In the material below, identify each line bearing the word "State". Reproduce those lines.

══ MATERIAL FOR THE TASK ══

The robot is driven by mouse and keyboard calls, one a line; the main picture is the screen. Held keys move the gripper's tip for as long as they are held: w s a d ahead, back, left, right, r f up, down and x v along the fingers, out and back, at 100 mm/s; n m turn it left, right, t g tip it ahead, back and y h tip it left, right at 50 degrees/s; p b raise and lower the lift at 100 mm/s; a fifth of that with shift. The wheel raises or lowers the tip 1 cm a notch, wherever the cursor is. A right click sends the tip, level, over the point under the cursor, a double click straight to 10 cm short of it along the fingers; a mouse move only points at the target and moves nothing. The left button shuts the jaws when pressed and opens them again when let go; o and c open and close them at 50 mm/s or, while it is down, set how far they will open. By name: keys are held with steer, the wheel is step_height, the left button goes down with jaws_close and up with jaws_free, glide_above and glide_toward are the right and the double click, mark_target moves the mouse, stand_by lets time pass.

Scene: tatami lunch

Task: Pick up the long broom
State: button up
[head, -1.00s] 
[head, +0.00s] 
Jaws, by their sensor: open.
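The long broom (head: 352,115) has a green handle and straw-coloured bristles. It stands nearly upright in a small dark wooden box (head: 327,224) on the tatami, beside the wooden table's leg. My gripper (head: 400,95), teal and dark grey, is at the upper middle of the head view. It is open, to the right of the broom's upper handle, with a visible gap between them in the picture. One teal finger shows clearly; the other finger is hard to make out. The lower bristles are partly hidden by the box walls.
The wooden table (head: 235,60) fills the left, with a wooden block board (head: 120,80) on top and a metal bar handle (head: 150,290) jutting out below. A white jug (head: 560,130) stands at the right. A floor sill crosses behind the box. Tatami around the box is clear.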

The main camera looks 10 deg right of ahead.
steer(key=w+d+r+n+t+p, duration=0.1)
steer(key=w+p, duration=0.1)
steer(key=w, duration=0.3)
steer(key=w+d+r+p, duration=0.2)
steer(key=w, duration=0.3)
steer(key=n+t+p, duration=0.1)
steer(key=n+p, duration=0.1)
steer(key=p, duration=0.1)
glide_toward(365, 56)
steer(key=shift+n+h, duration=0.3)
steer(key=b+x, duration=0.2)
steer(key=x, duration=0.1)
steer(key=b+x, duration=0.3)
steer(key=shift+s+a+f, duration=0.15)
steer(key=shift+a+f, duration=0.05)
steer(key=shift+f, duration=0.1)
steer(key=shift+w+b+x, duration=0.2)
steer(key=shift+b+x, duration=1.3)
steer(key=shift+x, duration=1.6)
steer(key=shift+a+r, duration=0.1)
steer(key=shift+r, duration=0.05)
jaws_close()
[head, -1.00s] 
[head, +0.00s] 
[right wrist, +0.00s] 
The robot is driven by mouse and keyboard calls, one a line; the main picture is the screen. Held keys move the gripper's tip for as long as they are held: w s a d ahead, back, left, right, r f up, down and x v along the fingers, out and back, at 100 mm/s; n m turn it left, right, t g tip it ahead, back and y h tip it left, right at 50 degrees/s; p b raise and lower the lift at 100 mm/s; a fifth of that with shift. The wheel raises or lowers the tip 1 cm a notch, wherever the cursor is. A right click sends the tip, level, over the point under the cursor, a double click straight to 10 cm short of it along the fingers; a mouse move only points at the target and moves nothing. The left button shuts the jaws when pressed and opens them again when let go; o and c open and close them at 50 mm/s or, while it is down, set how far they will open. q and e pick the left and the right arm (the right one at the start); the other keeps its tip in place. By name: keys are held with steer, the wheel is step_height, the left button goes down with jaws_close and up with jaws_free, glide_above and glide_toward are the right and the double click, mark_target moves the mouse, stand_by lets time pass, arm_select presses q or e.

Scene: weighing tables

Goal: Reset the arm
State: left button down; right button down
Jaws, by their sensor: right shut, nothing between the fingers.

═══

● **FULL SOLUTION**
State: button up
State: left button down; right button down

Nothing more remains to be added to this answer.